─── Listing

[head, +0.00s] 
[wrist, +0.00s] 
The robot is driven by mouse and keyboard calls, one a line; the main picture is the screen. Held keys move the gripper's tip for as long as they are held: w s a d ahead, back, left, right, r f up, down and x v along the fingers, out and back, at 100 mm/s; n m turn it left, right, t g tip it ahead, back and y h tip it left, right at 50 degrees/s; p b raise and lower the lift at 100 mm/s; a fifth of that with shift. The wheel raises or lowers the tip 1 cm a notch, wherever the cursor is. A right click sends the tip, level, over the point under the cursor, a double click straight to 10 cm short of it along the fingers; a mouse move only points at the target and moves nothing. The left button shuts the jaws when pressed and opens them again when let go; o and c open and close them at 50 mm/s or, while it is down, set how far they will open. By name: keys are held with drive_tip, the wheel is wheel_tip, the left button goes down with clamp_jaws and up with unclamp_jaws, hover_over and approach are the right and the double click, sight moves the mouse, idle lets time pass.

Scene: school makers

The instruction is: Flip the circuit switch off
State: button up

──────
─── Listing

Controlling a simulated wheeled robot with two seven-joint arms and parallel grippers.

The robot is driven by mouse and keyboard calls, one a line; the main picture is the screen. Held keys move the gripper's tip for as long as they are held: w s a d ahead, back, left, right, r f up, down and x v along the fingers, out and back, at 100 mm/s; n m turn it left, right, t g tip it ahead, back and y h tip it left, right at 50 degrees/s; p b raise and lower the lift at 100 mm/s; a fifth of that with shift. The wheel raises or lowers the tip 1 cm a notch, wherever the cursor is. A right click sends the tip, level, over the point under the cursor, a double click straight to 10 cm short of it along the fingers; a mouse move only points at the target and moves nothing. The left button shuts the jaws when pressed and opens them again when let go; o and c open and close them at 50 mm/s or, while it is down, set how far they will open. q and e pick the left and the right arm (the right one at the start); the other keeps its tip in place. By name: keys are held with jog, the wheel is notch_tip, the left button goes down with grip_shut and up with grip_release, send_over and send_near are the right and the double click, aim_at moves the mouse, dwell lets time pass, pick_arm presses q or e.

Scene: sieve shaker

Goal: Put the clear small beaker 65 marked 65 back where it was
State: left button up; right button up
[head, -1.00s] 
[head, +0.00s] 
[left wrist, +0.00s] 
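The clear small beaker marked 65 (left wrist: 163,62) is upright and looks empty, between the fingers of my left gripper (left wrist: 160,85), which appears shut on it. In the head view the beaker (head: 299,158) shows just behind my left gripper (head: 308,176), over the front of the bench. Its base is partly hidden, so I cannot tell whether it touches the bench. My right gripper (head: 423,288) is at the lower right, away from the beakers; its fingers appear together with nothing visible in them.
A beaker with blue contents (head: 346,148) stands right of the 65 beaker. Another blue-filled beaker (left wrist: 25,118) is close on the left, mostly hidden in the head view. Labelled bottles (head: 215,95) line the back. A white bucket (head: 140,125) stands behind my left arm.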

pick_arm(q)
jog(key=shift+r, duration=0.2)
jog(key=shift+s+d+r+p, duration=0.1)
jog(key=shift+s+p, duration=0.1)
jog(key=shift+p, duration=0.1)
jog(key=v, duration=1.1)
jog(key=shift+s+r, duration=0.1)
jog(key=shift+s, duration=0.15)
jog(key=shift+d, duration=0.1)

──────

- **Task brief**
Examine the entries and report how many of their lines contain the string "State", giving no more than the number.

- **Task response**
2